-- Start --
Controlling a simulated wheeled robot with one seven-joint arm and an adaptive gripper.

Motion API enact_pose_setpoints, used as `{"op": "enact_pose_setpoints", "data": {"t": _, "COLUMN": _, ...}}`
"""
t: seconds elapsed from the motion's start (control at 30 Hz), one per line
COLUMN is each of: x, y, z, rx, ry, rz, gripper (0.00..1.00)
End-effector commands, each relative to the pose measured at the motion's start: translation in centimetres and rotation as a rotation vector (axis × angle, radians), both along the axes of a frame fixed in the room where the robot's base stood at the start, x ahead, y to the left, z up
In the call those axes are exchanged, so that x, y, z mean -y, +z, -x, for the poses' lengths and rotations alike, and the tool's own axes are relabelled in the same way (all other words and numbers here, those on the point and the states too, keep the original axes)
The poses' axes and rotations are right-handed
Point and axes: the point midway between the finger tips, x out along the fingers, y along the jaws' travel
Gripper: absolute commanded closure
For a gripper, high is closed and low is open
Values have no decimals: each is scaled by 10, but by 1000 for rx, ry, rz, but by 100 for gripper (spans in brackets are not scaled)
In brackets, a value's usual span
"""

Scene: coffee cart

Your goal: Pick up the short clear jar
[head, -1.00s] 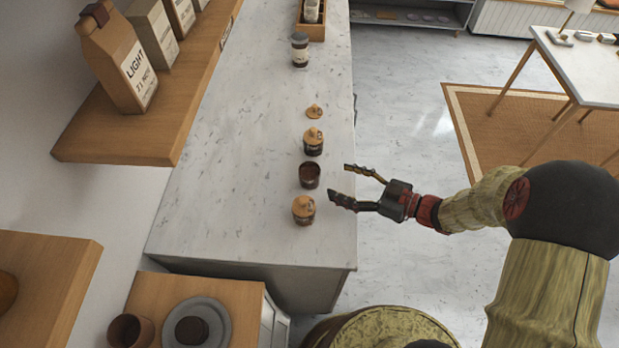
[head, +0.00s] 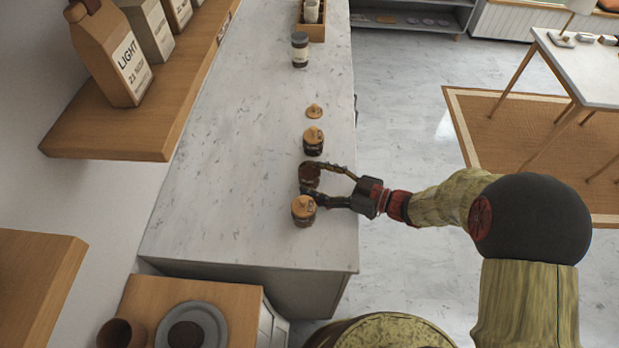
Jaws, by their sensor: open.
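The short jar (head: 310,176) stands upright and lidless on the marble counter, with dark contents. It is in the row near the counter's right edge. My gripper (head: 306,179) is open and reaches in from the right, one finger at the jar's far side and the other at its near side. The fingers partly cover the jar. I cannot tell whether they touch it.
A jar with a wooden lid (head: 303,211) stands close to the near finger. Another lidded jar (head: 313,142) and a loose wooden lid (head: 314,111) lie beyond. A taller dark-lidded jar (head: 300,50) is farther back. The counter (head: 225,200) is clear to the left.

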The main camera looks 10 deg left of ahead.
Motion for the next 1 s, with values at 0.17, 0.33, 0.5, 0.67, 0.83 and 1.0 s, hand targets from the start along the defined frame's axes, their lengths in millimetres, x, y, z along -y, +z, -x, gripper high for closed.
-- End --
### [What the exercise asks]
Extract the lines above from the one containing "The main camera looks 10 deg left of ahead." to the last line, both included, exactly as written.

### [Result]
The main camera looks 10 deg left of ahead.
Motion for the next 1 s, with values at 0.17, 0.33, 0.5, 0.67, 0.83 and 1.0 s, hand targets from the start along the defined frame's axes, their lengths in millimetres, x, y, z along -y, +z, -x, gripper high for closed.

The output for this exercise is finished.